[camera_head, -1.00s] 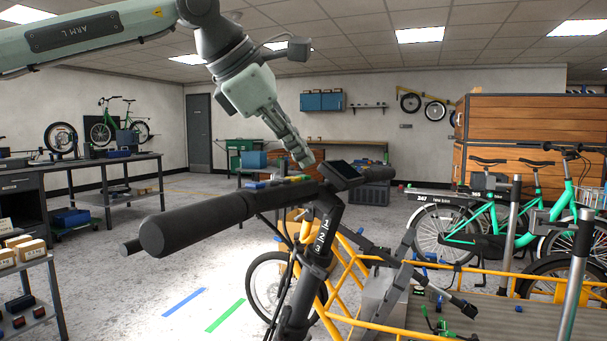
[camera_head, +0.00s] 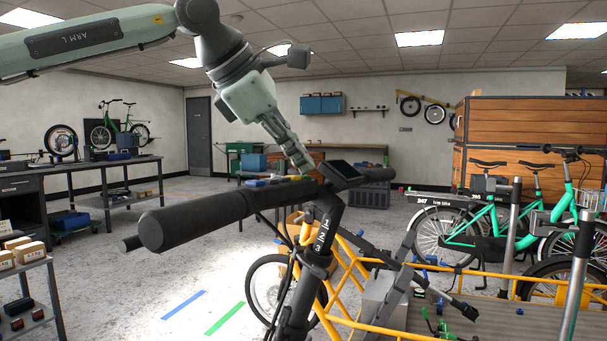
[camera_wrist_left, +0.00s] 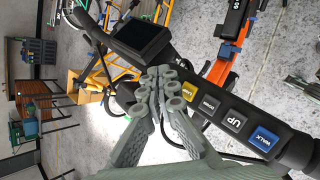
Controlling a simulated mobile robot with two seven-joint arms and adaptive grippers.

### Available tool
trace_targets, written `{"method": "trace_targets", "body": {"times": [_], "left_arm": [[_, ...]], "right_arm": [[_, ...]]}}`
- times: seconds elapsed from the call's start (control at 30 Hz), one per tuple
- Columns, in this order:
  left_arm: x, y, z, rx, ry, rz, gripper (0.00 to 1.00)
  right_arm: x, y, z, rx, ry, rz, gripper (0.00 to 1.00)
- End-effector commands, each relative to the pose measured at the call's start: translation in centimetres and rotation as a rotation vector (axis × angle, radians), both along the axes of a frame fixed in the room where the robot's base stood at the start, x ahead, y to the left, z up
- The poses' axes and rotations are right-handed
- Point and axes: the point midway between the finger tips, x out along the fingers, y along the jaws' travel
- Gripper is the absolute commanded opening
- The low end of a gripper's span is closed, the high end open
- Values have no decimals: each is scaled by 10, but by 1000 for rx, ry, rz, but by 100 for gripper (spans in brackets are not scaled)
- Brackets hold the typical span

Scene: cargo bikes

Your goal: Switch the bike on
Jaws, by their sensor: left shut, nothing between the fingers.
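The bike's black handlebar (camera_head: 215,213) crosses the middle of the head view, its grip end towards me. A dark display (camera_head: 345,171) sits on it; it also shows in the left wrist view (camera_wrist_left: 142,38) and looks unlit. In the left wrist view a button pad beside the display has a yellow button (camera_wrist_left: 189,91), a grey DOWN button (camera_wrist_left: 208,104), a grey UP button (camera_wrist_left: 234,121) and a blue WALK button (camera_wrist_left: 263,139). My left gripper (camera_head: 307,167) is shut and empty. Its fingertips (camera_wrist_left: 163,84) appear between display and yellow button, hiding part of the pad. Contact is unclear.
The bike's yellow frame (camera_head: 345,290) and cargo bed lie below the handlebar. Green bikes (camera_head: 490,215) stand at the right by a wooden cabinet (camera_head: 530,125). A workbench (camera_head: 85,170) stands at the left. The floor between is mostly clear.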

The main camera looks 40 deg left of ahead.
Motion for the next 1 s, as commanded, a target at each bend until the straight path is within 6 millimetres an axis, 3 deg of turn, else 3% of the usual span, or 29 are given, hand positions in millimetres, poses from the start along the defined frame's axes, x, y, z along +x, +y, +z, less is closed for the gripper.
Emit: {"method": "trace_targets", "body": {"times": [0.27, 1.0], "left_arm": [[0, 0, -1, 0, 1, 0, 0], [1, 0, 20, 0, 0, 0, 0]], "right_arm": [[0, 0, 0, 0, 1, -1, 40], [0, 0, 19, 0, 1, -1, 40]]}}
-------
Aim of the exercise:
Each line from the top of the material through the line containing "### Available tool" should be reproduced exactly; please drop any images.

Solution for this exercise:
[camera_head, -1.00s] 
[camera_head, +0.00s] 
[camera_wrist_left, +0.00s] 
Controlling a simulated mobile robot with two seven-joint arms and adaptive grippers.

### Available tool

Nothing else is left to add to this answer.